**Instructions for the task:** Please report every line from the material that contains the word "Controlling".

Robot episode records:
↓

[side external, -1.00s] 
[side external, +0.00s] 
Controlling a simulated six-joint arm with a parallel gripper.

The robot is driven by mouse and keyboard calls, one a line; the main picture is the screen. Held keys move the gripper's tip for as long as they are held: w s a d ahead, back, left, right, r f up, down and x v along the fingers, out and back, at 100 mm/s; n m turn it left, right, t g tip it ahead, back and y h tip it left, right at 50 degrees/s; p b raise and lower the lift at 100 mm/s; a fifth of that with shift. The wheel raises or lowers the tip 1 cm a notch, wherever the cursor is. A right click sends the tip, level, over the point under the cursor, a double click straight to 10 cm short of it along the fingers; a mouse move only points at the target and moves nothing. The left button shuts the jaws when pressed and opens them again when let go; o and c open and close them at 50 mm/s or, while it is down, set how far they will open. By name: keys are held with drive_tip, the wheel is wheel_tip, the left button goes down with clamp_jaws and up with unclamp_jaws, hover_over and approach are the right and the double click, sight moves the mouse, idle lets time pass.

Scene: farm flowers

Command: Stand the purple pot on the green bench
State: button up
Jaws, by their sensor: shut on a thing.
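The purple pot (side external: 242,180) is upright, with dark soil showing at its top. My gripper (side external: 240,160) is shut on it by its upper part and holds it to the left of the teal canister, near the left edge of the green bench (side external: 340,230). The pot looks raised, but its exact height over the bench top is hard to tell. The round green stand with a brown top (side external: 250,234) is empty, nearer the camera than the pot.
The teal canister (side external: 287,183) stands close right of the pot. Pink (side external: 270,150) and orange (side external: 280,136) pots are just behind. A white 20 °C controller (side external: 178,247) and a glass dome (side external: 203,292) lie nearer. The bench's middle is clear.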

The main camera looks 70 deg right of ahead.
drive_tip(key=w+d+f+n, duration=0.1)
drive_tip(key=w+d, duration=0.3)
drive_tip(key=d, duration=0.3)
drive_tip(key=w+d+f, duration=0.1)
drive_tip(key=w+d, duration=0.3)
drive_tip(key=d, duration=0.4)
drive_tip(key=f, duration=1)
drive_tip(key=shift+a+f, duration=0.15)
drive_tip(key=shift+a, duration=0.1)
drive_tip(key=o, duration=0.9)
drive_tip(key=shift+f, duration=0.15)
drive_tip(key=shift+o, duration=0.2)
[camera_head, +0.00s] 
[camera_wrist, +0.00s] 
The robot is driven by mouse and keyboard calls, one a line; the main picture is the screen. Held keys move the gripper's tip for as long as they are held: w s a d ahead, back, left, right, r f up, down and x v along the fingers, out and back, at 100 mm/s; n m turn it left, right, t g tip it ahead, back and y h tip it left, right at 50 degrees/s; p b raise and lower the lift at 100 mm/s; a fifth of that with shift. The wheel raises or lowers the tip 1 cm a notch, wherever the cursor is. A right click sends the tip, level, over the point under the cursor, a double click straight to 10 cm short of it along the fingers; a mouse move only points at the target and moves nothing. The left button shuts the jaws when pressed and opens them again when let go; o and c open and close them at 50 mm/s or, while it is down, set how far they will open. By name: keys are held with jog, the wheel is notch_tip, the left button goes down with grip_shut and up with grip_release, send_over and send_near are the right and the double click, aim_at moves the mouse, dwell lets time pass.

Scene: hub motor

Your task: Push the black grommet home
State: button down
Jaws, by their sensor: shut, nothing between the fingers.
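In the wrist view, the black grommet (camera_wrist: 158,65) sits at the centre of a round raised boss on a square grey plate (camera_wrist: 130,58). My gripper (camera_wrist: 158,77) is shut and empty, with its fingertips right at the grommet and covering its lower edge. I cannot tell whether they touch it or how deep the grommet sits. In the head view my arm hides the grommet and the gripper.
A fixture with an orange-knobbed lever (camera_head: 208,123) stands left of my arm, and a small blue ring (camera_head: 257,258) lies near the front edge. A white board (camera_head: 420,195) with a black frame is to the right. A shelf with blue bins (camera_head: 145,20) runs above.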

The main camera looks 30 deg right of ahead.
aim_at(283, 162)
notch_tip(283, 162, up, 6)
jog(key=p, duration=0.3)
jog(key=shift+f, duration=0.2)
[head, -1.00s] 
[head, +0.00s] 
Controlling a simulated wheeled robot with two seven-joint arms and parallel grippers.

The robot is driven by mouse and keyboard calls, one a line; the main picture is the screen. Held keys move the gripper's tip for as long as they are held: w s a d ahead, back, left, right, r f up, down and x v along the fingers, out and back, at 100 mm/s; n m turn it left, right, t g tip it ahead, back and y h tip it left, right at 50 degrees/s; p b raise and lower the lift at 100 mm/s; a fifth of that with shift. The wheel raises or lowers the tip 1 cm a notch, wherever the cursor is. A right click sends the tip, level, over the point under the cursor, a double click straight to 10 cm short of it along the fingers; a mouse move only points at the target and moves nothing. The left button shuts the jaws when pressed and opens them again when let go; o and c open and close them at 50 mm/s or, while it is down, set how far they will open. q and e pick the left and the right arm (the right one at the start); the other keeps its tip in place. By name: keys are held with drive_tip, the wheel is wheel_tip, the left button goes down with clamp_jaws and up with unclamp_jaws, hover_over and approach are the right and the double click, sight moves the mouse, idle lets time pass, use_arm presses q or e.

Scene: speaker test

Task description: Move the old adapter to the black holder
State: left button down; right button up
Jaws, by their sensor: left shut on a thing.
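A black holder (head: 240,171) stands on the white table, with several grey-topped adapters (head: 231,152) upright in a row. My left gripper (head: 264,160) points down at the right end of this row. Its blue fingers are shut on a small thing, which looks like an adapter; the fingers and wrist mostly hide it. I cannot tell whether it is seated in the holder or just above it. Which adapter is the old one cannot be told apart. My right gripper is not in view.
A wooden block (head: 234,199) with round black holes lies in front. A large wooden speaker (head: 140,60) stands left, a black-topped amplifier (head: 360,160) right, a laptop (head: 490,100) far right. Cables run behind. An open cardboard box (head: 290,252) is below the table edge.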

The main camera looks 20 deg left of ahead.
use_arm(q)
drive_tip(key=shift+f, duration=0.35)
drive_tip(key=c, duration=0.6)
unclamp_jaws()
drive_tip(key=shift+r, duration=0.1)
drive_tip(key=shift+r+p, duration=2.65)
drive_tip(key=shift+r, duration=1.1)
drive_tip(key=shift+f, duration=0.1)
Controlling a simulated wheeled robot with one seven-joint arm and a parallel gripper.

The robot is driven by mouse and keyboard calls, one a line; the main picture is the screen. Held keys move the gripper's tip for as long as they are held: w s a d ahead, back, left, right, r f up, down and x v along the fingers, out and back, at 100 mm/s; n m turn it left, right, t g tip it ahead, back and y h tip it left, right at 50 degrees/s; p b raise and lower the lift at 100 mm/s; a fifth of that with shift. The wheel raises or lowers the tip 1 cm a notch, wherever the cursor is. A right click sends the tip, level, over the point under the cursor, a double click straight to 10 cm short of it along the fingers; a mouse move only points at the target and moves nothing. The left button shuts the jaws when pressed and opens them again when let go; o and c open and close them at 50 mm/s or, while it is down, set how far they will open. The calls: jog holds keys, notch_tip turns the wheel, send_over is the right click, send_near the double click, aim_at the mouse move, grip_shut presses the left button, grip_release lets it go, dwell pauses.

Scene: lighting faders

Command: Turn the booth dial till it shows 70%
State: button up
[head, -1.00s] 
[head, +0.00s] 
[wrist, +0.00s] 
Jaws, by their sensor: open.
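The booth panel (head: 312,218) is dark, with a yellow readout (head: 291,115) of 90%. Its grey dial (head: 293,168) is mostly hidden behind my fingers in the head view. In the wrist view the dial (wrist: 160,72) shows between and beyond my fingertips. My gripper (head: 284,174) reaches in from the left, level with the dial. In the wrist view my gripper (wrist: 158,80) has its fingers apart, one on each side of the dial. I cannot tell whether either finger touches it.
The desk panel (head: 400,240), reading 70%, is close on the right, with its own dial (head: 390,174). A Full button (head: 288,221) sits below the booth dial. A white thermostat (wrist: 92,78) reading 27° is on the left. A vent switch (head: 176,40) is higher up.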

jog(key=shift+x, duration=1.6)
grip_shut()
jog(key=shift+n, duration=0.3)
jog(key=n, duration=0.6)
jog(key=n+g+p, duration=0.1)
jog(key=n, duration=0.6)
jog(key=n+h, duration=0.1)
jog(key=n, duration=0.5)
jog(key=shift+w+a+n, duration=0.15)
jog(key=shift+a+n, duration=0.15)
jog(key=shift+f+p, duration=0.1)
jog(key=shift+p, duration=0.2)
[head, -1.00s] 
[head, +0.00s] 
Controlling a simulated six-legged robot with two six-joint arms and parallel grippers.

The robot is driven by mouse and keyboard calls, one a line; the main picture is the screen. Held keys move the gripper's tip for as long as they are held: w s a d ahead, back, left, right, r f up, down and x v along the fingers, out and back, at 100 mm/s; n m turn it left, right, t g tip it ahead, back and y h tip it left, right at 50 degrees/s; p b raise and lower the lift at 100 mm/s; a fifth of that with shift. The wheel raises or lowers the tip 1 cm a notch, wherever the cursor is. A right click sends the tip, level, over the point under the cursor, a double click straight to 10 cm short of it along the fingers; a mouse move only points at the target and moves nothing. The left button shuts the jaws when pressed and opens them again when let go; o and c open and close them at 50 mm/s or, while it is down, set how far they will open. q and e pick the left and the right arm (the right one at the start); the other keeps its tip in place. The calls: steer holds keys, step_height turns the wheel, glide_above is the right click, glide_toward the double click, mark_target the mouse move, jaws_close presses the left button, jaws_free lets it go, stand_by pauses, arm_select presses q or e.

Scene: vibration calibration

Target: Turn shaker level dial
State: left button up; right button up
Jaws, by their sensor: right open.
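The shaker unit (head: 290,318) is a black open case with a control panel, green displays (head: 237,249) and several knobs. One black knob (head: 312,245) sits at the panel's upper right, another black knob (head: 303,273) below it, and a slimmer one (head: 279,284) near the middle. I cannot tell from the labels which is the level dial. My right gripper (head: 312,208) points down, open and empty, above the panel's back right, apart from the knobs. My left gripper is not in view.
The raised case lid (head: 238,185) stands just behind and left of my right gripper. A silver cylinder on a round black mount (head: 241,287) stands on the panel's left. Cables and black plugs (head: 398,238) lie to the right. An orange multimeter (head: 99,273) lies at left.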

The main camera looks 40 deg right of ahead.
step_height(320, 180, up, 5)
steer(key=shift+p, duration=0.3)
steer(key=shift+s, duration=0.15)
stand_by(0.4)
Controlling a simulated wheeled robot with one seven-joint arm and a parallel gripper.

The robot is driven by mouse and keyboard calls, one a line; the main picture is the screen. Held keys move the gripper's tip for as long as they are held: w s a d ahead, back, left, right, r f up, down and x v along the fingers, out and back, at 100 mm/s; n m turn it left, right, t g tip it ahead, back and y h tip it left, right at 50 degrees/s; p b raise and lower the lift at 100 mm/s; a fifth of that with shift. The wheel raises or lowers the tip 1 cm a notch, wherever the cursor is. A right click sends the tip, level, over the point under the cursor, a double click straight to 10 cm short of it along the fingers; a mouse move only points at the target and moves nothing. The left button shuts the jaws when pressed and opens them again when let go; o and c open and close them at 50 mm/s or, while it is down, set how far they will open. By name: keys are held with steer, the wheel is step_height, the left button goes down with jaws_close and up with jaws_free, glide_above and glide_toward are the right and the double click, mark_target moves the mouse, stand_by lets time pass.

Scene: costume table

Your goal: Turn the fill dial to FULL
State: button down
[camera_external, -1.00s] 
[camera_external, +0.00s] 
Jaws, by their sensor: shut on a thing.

↑

**Solution for this problem:**
Controlling a simulated six-joint arm with a parallel gripper.
Controlling a simulated wheeled robot with two seven-joint arms and parallel grippers.
Controlling a simulated wheeled robot with one seven-joint arm and a parallel gripper.
Controlling a simulated six-legged robot with two six-joint arms and parallel grippers.
Controlling a simulated wheeled robot with one seven-joint arm and a parallel gripper.

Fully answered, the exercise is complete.